Here’s a good joke about MPs, from Brother JellyMan:

One day a florist went to a barber for a haircut. After the cut, he asked about his bill, and the barber replied: “I cannot accept money from you, I’m doing community service this week.’ The florist was pleased and left the shop. When the barber went to open his shop the next morning, there was a thank you card and a dozen roses waiting for him at his door. Later, a policeman comes in for a haircut, and when he tries to pay his bill, the barber again says: “I cannot accept money from you, I’m doing community service this week.” The policeman was happy and left the shop. The next morning when the barber went to open up, there was a thank you card and a dozen doughnuts waiting for him at his door. Then a Member of Parliament came in for a haircut, and when he went to pay his bill, the barber again replied: “I cannot accept money from you. I’m doing community service this week.” The Member of Parliament was very happy and left the shop. The next morning, when the barber went to open up, there were a dozen Members of Parliament lined up waiting for a free haircut.

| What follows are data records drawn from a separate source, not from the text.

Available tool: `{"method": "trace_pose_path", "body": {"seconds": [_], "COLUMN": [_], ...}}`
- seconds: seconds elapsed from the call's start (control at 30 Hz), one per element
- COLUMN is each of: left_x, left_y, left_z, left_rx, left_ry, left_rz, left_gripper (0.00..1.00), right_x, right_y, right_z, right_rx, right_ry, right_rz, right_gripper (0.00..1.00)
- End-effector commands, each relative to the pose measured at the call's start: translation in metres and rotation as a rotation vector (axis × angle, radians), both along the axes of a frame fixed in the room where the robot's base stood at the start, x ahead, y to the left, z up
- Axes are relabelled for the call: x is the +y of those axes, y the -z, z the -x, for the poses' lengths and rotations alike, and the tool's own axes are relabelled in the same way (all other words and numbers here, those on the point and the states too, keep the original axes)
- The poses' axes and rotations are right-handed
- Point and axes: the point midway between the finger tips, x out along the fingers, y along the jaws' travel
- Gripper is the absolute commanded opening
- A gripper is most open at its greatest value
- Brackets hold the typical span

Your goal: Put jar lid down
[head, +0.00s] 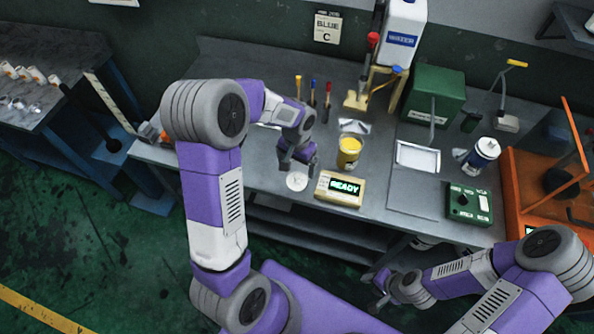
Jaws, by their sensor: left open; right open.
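A small white round disc, which looks like the jar lid (297,181), lies flat on the grey bench (235,172). My left gripper (297,165) points down just above it, open; whether the fingers touch the lid I cannot tell. A jar with yellow contents (349,152) stands to the right of the lid, and its top looks open. My right gripper (380,284) is open and empty, low in front of the bench's edge.
A box with a lit READY display (340,188) sits right beside the lid. Coloured upright tools (313,93), a white tray (418,157), a labelled canister (480,156), a green control box (468,204) and an orange machine (540,185) occupy the bench. Bench room is clear left of the lid.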

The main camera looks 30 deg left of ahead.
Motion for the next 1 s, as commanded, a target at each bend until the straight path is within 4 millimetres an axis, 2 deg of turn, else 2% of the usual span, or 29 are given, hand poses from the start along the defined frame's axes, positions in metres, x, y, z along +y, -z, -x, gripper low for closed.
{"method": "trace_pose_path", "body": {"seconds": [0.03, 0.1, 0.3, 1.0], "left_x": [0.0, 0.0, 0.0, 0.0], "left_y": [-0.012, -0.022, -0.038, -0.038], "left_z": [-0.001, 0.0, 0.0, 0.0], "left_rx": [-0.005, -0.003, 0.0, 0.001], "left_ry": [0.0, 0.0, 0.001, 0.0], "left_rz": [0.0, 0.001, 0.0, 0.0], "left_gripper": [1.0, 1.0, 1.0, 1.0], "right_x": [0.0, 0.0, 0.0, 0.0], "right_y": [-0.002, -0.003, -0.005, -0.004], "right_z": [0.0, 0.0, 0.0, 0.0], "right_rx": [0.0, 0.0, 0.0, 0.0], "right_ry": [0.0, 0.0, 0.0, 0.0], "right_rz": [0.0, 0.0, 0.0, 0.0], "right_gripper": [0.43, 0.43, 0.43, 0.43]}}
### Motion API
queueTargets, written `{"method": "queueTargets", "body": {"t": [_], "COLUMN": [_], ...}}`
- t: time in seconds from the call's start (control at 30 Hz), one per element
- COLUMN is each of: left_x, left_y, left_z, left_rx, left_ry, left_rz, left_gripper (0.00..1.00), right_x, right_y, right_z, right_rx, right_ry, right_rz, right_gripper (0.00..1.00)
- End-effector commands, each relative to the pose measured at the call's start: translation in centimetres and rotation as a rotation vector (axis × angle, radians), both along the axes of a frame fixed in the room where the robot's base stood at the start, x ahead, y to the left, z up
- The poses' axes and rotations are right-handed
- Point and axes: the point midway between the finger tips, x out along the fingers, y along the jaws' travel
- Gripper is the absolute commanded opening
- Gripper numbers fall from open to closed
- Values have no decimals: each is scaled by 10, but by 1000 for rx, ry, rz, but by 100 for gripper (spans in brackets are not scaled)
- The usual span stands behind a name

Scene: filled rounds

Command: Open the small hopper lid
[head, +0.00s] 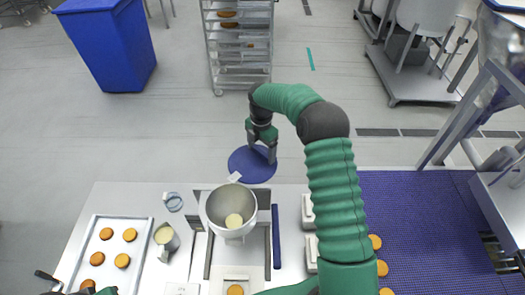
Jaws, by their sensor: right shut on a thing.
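The small hopper (214,208) is a round metal bowl on the white table, open at the top, with pale yellow filling inside. Its lid (247,172) is a blue disc beyond the hopper, off the opening, with a small white tab at its near edge. My right gripper (262,158) is at the far part of the lid and is shut on it. The exact grip is partly hidden by the fingers. Of my left arm only green and dark parts show at the bottom left edge, and its jaws cannot be made out.
A tray (74,262) of several round biscuits lies at the left, with a metal jug (170,238) beside it. A dark blue bar (276,238) runs right of the hopper. A blue conveyor belt (440,225) with biscuits is at the right. A rack (240,70) and blue bin (110,45) stand beyond.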

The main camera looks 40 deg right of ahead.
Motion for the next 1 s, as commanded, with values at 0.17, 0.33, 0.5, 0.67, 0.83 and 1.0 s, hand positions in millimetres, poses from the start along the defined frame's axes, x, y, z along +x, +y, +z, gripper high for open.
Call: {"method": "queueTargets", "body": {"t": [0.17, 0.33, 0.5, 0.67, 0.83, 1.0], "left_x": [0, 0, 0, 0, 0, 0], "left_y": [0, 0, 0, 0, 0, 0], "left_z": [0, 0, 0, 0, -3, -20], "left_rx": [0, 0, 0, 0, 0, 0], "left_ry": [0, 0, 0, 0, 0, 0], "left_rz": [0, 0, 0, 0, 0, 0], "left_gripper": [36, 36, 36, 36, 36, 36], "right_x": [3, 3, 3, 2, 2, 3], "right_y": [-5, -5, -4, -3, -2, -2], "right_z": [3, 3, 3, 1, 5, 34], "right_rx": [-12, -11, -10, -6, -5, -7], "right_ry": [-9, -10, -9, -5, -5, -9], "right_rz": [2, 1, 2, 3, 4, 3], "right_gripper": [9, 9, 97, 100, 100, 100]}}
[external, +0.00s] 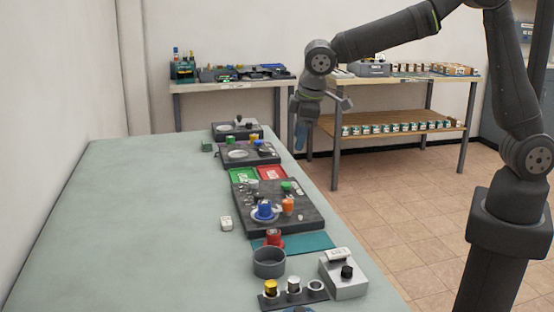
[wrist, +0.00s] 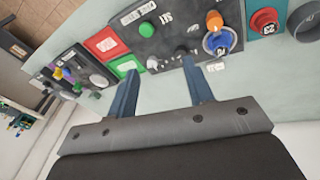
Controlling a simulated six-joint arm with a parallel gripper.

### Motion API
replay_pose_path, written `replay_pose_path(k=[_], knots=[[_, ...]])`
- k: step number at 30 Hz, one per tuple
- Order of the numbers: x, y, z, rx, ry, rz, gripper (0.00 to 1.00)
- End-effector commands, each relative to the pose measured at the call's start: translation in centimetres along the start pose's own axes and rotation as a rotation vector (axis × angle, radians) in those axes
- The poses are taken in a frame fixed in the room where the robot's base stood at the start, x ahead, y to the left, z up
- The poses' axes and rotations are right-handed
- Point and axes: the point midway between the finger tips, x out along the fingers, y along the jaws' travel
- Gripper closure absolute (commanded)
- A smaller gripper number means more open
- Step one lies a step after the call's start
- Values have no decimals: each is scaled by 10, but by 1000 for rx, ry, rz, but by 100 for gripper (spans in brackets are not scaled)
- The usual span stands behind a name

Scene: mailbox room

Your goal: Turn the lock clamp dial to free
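No label reading as lock clamp is legible, so I cannot tell which dial it is. The dark control panel (external: 302,222) lies mid-table and carries a blue dial (external: 264,210), an orange knob (external: 288,204) and a green button (external: 287,186). In the wrist view the panel (wrist: 165,38) also shows a black knob (wrist: 181,51) near my right finger. My gripper (external: 301,138) hangs beyond the panel near the table's right edge, touching nothing that I can see. In the wrist view my gripper (wrist: 160,66) has its fingers wide apart with nothing between them.
Red (external: 272,172) and green (external: 243,175) trays lie beyond the panel, then a smaller dark panel (external: 235,161). Nearer are a red button (external: 273,238), a grey cup (external: 268,263) and a grey box with a black knob (external: 347,271). The table's left side (external: 130,235) is clear.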

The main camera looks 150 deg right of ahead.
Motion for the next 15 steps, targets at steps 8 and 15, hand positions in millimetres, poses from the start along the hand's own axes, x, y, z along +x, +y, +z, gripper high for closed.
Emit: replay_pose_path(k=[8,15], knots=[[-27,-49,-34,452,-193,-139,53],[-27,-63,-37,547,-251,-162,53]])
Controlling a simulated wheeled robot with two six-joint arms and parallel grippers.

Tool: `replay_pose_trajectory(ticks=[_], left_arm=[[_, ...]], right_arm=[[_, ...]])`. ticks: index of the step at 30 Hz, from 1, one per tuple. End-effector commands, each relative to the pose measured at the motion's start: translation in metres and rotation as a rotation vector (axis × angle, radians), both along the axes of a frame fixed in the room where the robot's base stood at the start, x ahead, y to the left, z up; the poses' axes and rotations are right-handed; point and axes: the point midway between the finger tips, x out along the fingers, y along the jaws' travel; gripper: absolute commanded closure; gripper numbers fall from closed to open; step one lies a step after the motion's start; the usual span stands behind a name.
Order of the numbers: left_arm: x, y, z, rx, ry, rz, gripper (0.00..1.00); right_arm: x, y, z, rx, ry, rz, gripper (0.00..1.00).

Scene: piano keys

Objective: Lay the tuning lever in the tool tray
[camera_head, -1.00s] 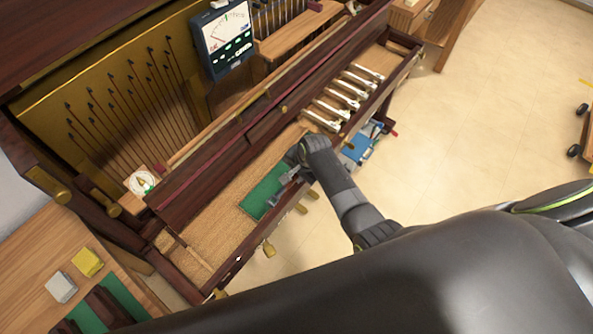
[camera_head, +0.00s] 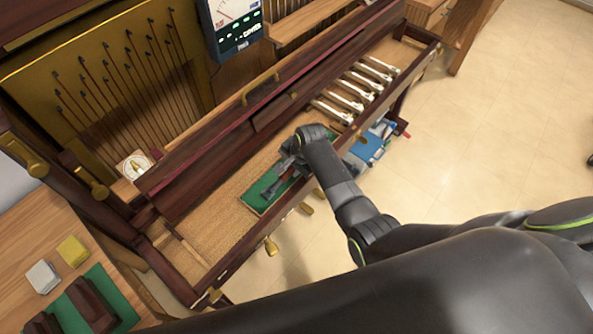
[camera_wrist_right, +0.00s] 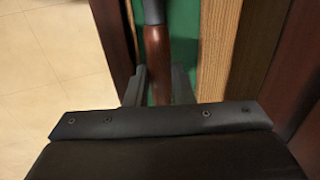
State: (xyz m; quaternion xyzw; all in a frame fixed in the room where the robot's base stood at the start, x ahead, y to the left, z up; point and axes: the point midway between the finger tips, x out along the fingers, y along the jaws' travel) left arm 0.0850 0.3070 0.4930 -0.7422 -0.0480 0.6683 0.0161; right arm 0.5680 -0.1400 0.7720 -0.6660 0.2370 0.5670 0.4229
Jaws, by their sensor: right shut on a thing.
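The tuning lever has a red-brown wooden handle (camera_wrist_right: 156,55) and a dark grey shaft, seen in the right wrist view. My right gripper (camera_wrist_right: 157,85) is shut on the handle. The green-lined tool tray (camera_wrist_right: 182,30) lies directly below the lever, which runs along it. In the head view the tray (camera_head: 254,197) sits on the piano's key bed, and my right gripper (camera_head: 284,178) is over it, partly covering it. The lever shows only as a dark shape there. Whether it touches the lining cannot be told. My left gripper is not in view.
Several pale keys (camera_head: 352,92) stand to the right on the key bed (camera_head: 215,222). A wooden rail borders the tray. A blue container (camera_head: 368,148) is beyond my right wrist. A side table (camera_head: 25,235) at left holds a yellow block (camera_head: 72,251) and a white block (camera_head: 42,277).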

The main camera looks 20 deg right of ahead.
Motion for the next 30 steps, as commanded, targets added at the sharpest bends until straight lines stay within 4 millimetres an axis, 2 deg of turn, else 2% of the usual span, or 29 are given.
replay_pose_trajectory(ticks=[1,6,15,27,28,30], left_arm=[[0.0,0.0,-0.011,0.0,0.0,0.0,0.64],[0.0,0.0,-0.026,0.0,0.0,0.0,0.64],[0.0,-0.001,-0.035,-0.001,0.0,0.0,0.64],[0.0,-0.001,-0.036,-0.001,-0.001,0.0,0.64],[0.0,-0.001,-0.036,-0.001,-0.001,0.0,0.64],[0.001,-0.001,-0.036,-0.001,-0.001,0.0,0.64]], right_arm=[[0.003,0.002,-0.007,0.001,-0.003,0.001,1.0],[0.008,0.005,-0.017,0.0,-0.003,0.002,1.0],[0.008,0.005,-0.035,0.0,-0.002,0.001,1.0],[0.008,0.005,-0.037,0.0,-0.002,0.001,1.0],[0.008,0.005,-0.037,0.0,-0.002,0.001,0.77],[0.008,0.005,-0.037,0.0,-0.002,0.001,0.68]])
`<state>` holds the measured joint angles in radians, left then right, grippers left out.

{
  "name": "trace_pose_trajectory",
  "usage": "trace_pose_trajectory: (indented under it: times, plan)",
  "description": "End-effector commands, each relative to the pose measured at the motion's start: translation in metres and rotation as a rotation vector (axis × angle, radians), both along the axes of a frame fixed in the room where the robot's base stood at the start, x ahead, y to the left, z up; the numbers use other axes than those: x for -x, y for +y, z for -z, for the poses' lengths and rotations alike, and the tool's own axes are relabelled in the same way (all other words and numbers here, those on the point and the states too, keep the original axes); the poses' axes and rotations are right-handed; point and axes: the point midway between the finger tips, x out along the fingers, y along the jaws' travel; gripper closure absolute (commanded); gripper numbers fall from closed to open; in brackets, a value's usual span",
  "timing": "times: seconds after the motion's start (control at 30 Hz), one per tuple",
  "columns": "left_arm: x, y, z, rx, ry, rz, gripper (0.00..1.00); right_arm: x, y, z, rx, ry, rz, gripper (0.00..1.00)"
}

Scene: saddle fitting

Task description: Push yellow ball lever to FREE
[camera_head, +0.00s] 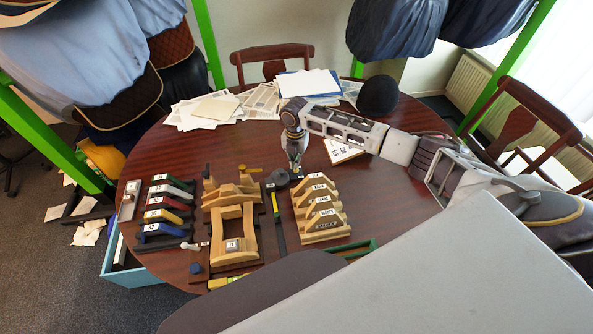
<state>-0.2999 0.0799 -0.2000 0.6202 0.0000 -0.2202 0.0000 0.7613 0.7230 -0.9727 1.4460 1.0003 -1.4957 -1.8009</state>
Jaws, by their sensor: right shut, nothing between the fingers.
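My right gripper (295,165) points down over the table, shut and empty, at the upper right of a dark round part (279,178). A wooden fixture (234,230) with a raised frame stands left of that part. A dark bar with a yellow strip (275,203) lies between the fixture and the wooden stepped rack. No FREE mark is readable. My left gripper is not in view.
A wooden rack of labelled arches (320,211) stands just right of the fixture. Coloured numbered arches (164,213) stand to its left. Papers (216,107) and a black round object (378,95) lie at the back.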

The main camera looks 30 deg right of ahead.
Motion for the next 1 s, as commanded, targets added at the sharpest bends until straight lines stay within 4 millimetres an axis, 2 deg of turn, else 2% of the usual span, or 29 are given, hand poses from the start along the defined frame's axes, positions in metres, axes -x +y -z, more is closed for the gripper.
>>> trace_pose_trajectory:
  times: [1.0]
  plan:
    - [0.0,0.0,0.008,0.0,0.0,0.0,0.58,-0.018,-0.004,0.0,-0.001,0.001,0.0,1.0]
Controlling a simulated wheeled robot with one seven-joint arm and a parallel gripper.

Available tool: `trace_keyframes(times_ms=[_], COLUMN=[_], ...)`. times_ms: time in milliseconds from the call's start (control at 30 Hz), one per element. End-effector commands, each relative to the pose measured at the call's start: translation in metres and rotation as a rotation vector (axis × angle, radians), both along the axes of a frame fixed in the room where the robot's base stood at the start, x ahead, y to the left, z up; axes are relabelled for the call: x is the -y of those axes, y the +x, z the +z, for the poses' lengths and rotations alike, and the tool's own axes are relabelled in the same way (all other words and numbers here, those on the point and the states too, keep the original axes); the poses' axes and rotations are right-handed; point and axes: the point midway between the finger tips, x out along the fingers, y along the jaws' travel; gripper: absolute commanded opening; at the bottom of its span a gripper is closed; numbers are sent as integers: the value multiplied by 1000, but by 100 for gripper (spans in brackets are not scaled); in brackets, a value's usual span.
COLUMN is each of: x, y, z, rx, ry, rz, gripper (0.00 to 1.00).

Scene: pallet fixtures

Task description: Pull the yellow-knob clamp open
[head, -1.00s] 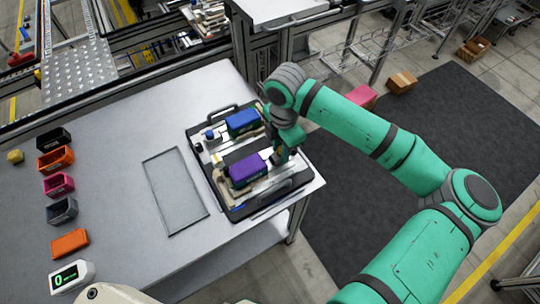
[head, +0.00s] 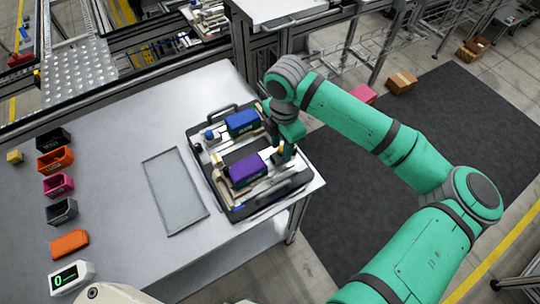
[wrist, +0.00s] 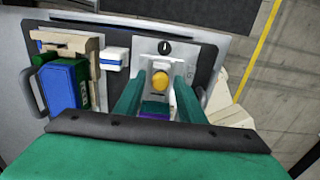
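The yellow knob (wrist: 160,80) of the clamp shows in the wrist view on a light metal plate. It is between my gripper's two green fingers (wrist: 157,92), with a gap on each side. My gripper is open and I see no contact with the knob. In the head view my gripper (head: 285,155) is at the right side of the black pallet (head: 240,214), beside the purple block (head: 246,170). The wrist view shows only a strip of the purple block (wrist: 155,109) below the knob. How far my fingertips are above the plate is hard to tell.
A blue block (head: 242,122) sits in a fixture at the pallet's back. A white-and-blue part (wrist: 115,59) is left of the knob. Several small bins, including an orange bin (head: 56,160), line the table's left. An empty marked frame (head: 149,190) lies left of the pallet.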

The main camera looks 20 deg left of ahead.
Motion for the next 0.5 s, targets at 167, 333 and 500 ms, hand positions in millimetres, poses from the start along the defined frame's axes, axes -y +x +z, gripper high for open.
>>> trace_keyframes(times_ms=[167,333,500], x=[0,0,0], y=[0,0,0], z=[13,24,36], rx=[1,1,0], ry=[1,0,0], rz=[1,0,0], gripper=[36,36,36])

My nine-year-old, riddled with chicken pox, summed up the world we’ve made with a beautifully world-weary remark: “Dad,” he asked me, “why is it that the itchiest spots are the ones that are hardest to reach?” I started to say it was sod’s law, but paused to think of a politer alternative to ‘sod’; while I paused, Jamie sighed and said “That’s called ‘life’, isn’t it?” Wise boy.

Anyway, my writing day is collapsing around my ears again. First, thanks to Brother Fiddle, I discovered some wretch had been sending out spam e-mail using one of my accounts; then the dog escaped from the garden again; now I’ve got to do the household chores and it’s lunchtime and bloody hell. Can’t wait for tomorrow.